Türkiye'nin en iyi haber sitesi
MAHMUT ÖVÜR

CHP’deki kavganın kaybedeni

CHP'deki derin sancının nedeni "siyasetsizlik" olunca, bir yerden patlaması kaçınılmaz. Klasik rotasından çıkan ve yeni rota koyamayan CHP'de er veya geç kılıçlar çekilecekti. Kavgaya yol açacak o kadar çok "uyumsuzluk" var ki saymakla bitmez.
Bunun son örneği İstanbul'da İBB Başkanı Ekrem İmamoğlu ve İl Başkanı Canan Kaftancıoğlu arasında yaşanıyor. İmamoğlu'nun üç seçimini yöneten kampanya direktörü Necati Özkan yazdığı, "Kahramanın Yolculuğu" kitabıyla deyim yerindeyse CHP'yi salladı. Salladı çünkü kitap sadece bir seçim başarısı üzerine kurulu değil. Bir "siyasi kahraman" yaratmaktan söz ediyor:
"İstanbul'da bile çok az bilinen genç bir adamın, tüm Türkiye tarafından tanınarak geniş kitlelerin umudu haline gelmesi, sıfır hatayla hayata geçirilen ilham verici kampanya ve 3 ay arayla yapılan iki seçimden galip çıkmanın tüm öyküsü okuyucuyla paylaşıyor"

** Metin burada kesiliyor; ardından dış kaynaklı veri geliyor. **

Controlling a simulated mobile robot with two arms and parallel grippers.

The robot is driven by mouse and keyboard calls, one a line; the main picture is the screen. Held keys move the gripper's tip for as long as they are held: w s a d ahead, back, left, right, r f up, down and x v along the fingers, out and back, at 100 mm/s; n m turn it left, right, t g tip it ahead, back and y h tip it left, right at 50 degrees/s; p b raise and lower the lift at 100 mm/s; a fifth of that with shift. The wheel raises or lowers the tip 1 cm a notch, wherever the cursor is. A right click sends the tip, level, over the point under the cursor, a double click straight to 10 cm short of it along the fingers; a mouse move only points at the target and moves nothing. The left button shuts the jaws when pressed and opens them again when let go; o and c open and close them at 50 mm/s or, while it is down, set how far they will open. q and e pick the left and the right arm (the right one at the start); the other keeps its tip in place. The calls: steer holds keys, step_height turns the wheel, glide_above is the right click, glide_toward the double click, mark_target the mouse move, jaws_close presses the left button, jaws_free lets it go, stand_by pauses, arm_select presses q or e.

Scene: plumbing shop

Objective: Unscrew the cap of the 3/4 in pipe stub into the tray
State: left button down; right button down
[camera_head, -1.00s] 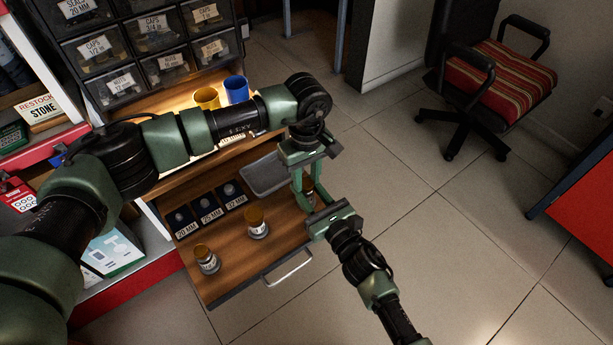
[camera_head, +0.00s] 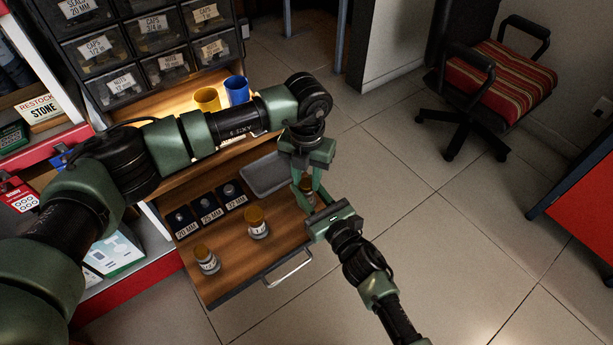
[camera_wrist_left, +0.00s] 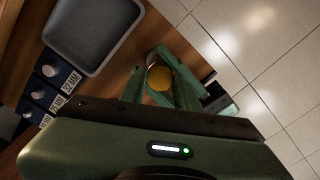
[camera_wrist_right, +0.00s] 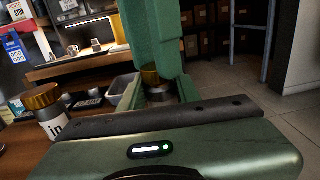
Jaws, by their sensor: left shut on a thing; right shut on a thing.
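A pipe stub with a brass-coloured cap stands at the right side of the open drawer, largely hidden between my grippers. My left gripper (camera_head: 307,187) reaches down from above and is shut on the cap (camera_wrist_left: 160,78), which sits between its fingers in the left wrist view. My right gripper (camera_wrist_right: 160,92) comes in from the side and is shut on the stub body (camera_wrist_right: 159,95), below the cap. The cap appears to be on the stub. The stub's size label is hidden. The grey tray (camera_head: 264,176) lies behind and left of the grippers; its visible floor is empty.
Two other capped stubs stand in the drawer, one at the middle (camera_head: 257,223) and one at front left (camera_head: 207,260). A row of labelled dark holders (camera_head: 208,208) lies left of the tray. Yellow (camera_head: 207,99) and blue (camera_head: 237,90) cups stand behind.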

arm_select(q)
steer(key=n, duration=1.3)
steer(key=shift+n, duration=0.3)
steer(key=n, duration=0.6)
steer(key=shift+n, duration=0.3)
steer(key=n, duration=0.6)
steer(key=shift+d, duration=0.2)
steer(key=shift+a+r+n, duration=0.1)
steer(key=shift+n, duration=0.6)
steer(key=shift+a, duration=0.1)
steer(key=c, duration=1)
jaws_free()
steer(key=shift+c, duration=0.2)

Bu tespitler saklanan ama gerilimi yüksek İmamoğlu-Kaftancıoğlu çekişmesini açığa çıkarttı. Kaftancıoğlu, "yalan"la suçlayarak kitaba çok sert cevap verdi:
"Kahramanın hikayesini yazıyorum diyerek kahramandan daha çok kendilerini kahramanlaştırmaya çalışan profesyoneller bilsinler ki; yalan, yanlış ve eksik verilerle genel merkez iradesinin, CHP örgütlerinin ve İstanbul ittifakının emeğine hiç kimse saygısızlık edemeyecektir!"

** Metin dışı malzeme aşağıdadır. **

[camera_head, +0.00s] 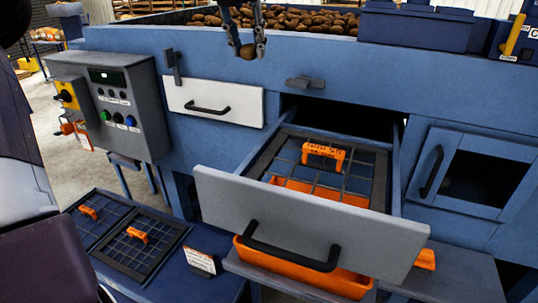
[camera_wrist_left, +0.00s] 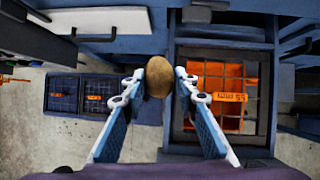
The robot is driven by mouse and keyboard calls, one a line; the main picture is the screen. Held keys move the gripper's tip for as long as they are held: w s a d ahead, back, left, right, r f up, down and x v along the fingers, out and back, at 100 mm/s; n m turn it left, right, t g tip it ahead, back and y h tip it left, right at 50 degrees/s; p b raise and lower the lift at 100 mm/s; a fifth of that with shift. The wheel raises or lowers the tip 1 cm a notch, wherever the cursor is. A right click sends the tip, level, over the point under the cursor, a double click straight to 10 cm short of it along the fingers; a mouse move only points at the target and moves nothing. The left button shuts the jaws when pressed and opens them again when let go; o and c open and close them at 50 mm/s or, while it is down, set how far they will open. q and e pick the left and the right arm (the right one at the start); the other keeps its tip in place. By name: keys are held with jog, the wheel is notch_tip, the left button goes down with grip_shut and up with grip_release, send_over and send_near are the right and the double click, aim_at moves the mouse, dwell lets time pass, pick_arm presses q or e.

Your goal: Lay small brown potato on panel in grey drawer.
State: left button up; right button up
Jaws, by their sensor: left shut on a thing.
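My left gripper (camera_head: 247,48) is shut on the small brown potato (camera_head: 248,51) and holds it high, near the grader's upper front edge. In the left wrist view the potato (camera_wrist_left: 159,77) sits between the two fingertips. The grey drawer (camera_head: 312,226) is pulled out, to the right of and below the gripper. Inside it lies a dark grid panel (camera_head: 312,175) with an orange handle (camera_head: 323,151); orange shows beneath the grid. No potato shows on the panel. My right gripper is not in view.
A heap of potatoes (camera_head: 290,20) fills the grader's top. A white drawer (camera_head: 213,101) is shut, left of the open one. A control box (camera_head: 107,104) stands at left. Spare grid panels (camera_head: 125,238) lie on a low blue table. An orange bin (camera_head: 301,273) sits under the drawer.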

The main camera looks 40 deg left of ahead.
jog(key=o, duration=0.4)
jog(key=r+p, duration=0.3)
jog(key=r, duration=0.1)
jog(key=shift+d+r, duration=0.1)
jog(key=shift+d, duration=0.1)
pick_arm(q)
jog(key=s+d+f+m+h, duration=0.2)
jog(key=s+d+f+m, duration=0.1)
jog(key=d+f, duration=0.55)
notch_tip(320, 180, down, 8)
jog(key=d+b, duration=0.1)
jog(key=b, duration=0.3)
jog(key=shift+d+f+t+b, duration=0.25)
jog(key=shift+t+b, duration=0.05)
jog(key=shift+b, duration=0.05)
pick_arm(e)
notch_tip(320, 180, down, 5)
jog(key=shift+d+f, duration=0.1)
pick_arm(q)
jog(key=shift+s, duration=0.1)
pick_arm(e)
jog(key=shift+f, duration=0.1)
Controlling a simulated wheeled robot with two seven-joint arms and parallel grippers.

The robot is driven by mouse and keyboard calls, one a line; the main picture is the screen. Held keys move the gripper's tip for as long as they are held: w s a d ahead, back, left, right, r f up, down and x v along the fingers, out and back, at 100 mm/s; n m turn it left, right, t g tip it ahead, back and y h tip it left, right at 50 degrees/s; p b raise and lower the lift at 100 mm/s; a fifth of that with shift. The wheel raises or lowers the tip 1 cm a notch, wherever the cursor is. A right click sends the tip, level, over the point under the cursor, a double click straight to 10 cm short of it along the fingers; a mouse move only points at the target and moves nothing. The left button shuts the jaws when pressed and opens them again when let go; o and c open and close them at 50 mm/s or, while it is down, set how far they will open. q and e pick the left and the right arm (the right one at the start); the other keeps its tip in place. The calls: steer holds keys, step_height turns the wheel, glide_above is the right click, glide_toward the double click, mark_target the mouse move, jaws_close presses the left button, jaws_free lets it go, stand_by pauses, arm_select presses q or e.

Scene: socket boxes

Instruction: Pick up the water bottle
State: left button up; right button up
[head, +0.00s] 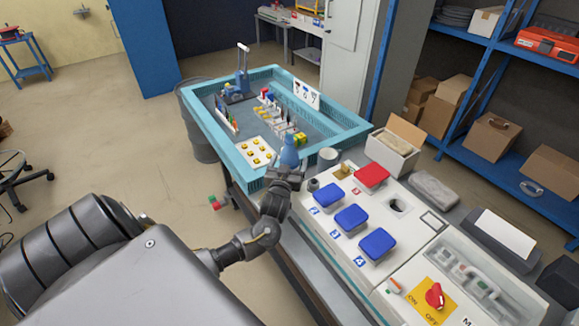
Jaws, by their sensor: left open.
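A blue water bottle (289,155) stands upright near the front corner of the light-blue tray, just past my left gripper. My left gripper (287,172) is open at the lower part of the bottle and partly hides it. I cannot tell whether the fingers touch the bottle. My right gripper does not show.
The light-blue tray (220,148) holds a board with yellow pieces (257,152) and several small parts. To the right is a white panel with blue socket covers (351,218), a red cover (371,177) and a grey cup (328,157). An open cardboard box (393,152) stands behind.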

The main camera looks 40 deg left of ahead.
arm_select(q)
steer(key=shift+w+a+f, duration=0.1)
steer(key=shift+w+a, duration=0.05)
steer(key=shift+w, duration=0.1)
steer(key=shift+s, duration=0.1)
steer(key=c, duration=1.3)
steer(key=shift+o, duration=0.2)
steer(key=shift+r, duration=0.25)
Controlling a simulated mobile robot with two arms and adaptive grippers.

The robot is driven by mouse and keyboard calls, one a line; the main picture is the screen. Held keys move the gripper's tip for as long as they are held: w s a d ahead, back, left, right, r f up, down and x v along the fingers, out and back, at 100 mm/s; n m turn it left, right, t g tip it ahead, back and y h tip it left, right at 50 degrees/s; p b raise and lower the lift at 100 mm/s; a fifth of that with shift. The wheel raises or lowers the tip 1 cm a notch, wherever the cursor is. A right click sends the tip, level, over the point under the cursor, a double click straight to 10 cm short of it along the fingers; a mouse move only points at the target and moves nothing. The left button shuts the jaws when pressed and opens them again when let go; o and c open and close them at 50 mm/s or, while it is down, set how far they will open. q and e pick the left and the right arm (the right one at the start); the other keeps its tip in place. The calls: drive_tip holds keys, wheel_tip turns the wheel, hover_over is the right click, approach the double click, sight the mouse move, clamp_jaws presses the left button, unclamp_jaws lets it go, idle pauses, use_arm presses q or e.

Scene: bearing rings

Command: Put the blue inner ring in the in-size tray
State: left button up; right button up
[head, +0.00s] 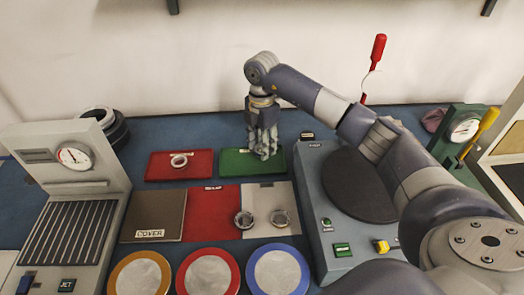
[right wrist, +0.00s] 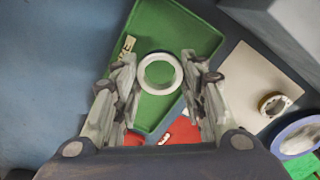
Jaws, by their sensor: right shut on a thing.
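My right gripper (head: 265,155) is over the green tray (head: 234,164), fingers pointing down. In the right wrist view my right gripper (right wrist: 158,62) is shut on a pale grey-white ring (right wrist: 160,55), which lies between its fingertips. No blue shows on this ring. The green tray (right wrist: 185,25) is beneath it and carries a small label too small to read. I cannot tell whether the ring touches the tray floor. In the head view the fingers mostly hide the ring. My left gripper is not in view.
A red tray (head: 155,170) left of the green one holds a pale ring (head: 180,161). Two metal rings (head: 244,220) and (head: 280,217) sit in front. A machine with a dark turntable (head: 350,180) stands right.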

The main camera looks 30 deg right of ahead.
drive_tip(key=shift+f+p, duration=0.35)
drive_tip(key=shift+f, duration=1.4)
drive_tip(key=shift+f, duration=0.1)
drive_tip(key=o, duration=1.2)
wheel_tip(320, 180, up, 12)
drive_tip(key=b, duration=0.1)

Hikayenin asli unsurunun sadece "profesyoneller" olmadığı çok açık.
Buzdağının görünen yüzünde bunlar olurken, arka planda çok daha karmaşık ilişkilerden söz ediliyor. Örneğin "Kaftancıoğlu, sadece partililerin emeğini düşündüğü için mi itiraz etti?" sorusuna CHP'lilerin cevabı çok net, Onlara göre; Kaftancıoğlu, İmamoğlu'nu "rakip", daha doğrusu genel başkanlığının önünde bir "engel" gördüğü için hızlı ve sert tepki verdi.
Bir anlamda kitap Kaftancıoğlu'nun "gizli gündemi"ni deşifre etti. Denilenlere göre, Kaftancıoğlu, yerel seçimlerde bizzat genel başkan Kılıçdaroğlu'nun istediği Battal İlgezdi, Ali Kılıç, Bülent Kerimoğlu ve Rıza Akpolat'ın aday olmaması için büyük mücadele verdi. Nedeni de çok basitti; İstanbul'un delege gücünü elinde tutmak ve hedefe o güçle gitmek.
Bu arzusunda o kadar ısrarlı ki, CHP kulislerde "Artık genel başkan yardımcısı olursun" diyenlere, "Bana bunu mu layık görüyorsunuz" dediği bile konuşuluyor. Bu yüzden Türkiye'nin il ve ilçelerini dolaşıyor, hatta İstanbul Büyükşehir Belediyesinin CHP'lilere iş vermesi için formlar hazırlatarak bizzat basına sızdırdığı bile söyleniyor.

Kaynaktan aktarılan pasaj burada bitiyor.